[start Data segment]

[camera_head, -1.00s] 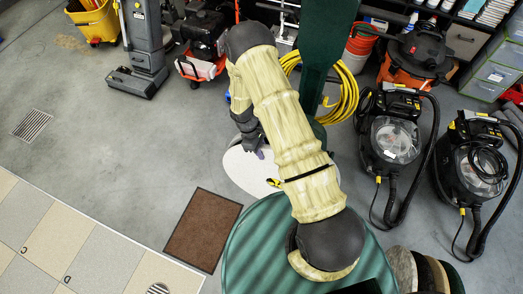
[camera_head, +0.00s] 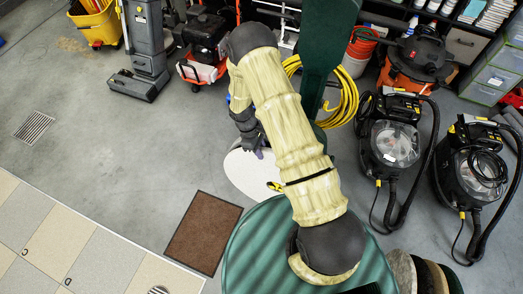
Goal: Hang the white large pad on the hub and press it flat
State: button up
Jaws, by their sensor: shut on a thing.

[end Data segment]

> **What the exercise asks**
Write out once more the lines above beginning at the line with "Goal: Hang the"; continue through the final line and stop there.

> **In response**
Goal: Hang the white large pad on the hub and press it flat
State: button up
Jaws, by their sensor: shut on a thing.

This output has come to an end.